TASK REQUIREMENTS ->
Please repeat, exactly and with nothing added, the lines running from the line that contains "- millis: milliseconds" to the line that contains "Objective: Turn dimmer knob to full", both lines included.

DATASET EXCERPTS ->

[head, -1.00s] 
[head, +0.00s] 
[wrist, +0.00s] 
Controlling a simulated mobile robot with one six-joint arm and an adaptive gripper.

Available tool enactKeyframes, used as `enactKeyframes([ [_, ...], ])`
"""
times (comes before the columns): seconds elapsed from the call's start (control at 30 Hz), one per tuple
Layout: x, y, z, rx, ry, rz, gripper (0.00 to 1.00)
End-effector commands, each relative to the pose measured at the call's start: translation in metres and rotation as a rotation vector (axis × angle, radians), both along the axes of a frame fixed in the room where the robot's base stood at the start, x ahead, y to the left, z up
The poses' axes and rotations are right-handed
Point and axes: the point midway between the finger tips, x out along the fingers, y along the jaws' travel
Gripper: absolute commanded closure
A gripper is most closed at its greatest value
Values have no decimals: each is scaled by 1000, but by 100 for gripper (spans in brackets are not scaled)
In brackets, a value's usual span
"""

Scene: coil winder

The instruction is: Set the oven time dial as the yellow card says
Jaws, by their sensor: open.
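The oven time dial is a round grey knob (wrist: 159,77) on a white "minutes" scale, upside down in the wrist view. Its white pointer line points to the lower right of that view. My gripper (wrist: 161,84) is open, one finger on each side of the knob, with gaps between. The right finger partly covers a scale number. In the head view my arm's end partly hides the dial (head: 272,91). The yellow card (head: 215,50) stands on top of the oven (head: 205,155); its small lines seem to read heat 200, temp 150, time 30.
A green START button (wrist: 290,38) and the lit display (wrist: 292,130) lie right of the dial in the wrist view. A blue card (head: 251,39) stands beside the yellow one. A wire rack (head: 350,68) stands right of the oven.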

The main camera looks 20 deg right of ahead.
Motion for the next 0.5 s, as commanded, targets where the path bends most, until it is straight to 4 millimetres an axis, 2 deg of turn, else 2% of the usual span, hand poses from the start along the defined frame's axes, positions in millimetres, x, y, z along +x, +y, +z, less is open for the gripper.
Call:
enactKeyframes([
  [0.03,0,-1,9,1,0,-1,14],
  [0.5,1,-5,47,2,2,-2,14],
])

==

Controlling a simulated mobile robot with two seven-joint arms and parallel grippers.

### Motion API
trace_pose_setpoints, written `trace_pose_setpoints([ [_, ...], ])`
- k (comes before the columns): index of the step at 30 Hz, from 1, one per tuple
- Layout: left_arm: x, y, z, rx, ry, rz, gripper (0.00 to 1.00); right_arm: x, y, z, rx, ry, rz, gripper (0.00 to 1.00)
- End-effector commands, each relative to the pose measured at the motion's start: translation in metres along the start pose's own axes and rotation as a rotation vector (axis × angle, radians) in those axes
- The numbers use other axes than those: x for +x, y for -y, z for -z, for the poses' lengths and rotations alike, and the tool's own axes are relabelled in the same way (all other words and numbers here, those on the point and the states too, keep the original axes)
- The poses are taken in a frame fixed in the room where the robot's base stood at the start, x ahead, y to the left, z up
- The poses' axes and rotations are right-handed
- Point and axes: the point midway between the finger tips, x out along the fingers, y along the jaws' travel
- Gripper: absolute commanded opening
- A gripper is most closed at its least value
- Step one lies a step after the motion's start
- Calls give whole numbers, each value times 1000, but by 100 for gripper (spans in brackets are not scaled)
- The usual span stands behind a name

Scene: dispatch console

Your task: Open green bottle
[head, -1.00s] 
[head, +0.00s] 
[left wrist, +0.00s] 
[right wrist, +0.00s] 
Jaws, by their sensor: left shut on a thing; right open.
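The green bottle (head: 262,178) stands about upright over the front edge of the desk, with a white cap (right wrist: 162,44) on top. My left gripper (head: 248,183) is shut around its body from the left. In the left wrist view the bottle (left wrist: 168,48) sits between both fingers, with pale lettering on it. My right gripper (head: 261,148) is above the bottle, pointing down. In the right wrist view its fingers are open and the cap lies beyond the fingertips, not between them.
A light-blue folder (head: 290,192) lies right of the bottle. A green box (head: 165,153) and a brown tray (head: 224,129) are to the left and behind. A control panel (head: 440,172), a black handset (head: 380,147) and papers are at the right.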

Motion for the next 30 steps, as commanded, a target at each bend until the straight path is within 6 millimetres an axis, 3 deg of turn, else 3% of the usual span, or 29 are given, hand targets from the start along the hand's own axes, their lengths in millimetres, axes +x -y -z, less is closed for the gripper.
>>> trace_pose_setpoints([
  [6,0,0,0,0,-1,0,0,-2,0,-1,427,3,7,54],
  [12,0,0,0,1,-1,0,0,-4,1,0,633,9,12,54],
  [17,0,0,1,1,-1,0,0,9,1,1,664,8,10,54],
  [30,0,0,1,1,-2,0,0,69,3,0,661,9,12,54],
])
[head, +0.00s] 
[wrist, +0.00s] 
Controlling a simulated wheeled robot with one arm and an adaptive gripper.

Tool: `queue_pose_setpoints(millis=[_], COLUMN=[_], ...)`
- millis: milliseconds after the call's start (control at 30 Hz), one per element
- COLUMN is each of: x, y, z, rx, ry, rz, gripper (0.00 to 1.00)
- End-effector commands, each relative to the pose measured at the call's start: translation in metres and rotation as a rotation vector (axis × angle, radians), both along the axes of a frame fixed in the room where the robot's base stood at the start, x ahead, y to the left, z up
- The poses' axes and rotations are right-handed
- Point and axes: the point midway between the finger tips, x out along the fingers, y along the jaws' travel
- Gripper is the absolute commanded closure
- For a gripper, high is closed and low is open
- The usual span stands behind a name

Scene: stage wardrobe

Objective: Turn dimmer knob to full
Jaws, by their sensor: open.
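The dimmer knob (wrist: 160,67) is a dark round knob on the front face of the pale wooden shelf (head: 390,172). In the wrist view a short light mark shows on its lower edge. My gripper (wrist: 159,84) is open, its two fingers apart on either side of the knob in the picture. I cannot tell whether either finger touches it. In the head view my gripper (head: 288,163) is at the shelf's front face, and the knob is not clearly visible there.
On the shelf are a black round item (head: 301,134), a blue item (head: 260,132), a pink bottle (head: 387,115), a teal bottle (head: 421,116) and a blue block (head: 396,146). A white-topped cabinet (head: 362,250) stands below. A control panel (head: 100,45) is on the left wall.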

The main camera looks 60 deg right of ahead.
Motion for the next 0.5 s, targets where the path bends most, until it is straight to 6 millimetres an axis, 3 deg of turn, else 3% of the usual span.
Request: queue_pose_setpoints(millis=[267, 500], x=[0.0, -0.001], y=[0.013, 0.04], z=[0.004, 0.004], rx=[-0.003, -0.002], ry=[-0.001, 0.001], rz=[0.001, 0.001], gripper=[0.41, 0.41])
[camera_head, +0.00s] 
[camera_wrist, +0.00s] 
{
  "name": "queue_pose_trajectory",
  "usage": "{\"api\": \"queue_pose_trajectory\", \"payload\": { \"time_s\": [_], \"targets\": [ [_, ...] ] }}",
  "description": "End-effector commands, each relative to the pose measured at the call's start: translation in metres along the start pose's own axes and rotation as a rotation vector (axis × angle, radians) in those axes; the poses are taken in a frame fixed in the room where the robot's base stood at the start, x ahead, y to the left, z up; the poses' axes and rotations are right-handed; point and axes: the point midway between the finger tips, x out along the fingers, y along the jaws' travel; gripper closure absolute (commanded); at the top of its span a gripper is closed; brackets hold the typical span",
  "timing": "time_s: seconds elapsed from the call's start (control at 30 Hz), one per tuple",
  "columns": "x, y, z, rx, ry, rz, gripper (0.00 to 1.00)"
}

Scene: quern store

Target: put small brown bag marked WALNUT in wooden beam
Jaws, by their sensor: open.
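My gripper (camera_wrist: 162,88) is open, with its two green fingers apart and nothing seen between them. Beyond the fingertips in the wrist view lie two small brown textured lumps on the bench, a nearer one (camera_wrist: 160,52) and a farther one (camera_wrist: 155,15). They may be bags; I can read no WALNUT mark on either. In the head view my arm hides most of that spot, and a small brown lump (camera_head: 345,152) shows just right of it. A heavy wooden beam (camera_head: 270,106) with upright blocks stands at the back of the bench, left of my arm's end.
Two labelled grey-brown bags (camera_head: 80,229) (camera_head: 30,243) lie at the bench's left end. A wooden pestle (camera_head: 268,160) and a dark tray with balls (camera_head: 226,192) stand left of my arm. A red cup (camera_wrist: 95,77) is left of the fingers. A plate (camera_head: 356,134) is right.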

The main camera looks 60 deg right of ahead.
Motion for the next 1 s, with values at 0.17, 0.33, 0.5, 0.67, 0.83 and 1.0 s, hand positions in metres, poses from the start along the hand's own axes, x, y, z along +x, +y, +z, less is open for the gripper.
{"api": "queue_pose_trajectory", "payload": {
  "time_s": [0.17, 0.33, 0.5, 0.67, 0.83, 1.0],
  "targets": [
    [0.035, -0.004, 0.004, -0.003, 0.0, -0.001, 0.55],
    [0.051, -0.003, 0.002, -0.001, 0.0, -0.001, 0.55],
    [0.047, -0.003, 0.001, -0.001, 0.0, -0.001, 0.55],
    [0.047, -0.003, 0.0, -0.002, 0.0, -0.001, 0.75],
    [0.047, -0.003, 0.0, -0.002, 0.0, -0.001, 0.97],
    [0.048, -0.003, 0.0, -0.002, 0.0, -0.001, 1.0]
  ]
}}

==

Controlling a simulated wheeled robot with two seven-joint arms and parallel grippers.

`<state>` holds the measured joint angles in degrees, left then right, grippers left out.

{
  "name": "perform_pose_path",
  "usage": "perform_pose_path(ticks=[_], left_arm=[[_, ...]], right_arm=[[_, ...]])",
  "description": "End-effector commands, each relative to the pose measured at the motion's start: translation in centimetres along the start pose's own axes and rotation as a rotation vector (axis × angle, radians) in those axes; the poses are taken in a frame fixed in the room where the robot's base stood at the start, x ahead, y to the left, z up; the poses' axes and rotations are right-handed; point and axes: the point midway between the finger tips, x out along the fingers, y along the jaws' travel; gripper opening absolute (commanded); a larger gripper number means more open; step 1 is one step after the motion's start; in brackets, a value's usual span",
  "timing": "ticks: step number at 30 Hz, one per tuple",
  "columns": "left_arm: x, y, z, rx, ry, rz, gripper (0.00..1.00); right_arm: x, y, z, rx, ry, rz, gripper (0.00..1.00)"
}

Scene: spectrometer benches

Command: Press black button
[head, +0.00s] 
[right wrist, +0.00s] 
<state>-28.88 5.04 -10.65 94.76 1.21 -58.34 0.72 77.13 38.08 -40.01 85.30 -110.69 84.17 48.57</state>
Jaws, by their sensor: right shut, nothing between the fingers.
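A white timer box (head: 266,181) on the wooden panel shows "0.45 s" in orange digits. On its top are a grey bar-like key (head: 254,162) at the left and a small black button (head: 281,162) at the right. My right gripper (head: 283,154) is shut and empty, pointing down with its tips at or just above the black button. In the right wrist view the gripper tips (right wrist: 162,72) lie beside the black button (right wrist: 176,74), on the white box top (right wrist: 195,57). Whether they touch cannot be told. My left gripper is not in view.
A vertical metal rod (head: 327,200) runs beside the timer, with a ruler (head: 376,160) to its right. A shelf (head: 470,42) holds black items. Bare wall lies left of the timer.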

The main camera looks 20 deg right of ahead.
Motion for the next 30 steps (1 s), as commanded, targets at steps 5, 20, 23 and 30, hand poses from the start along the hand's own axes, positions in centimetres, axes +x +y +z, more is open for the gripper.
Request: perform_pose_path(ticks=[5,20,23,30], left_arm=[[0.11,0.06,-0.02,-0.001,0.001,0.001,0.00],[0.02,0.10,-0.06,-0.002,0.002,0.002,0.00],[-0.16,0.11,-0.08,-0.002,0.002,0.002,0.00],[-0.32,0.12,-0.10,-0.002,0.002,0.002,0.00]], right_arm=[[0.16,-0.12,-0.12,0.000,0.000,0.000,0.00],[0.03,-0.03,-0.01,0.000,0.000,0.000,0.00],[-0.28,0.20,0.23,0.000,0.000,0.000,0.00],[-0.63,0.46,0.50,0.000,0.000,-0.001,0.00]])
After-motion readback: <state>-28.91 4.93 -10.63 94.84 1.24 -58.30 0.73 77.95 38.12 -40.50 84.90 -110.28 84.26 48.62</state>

CORRECT OUTPUT ->
- millis: milliseconds after the call's start (control at 30 Hz), one per element
- COLUMN is each of: x, y, z, rx, ry, rz, gripper (0.00 to 1.00)
- End-effector commands, each relative to the pose measured at the call's start: translation in metres and rotation as a rotation vector (axis × angle, radians), both along the axes of a frame fixed in the room where the robot's base stood at the start, x ahead, y to the left, z up
- The poses' axes and rotations are right-handed
- Point and axes: the point midway between the finger tips, x out along the fingers, y along the jaws' travel
- Gripper is the absolute commanded closure
- For a gripper, high is closed and low is open
- The usual span stands behind a name

Scene: stage wardrobe

Objective: Turn dimmer knob to full

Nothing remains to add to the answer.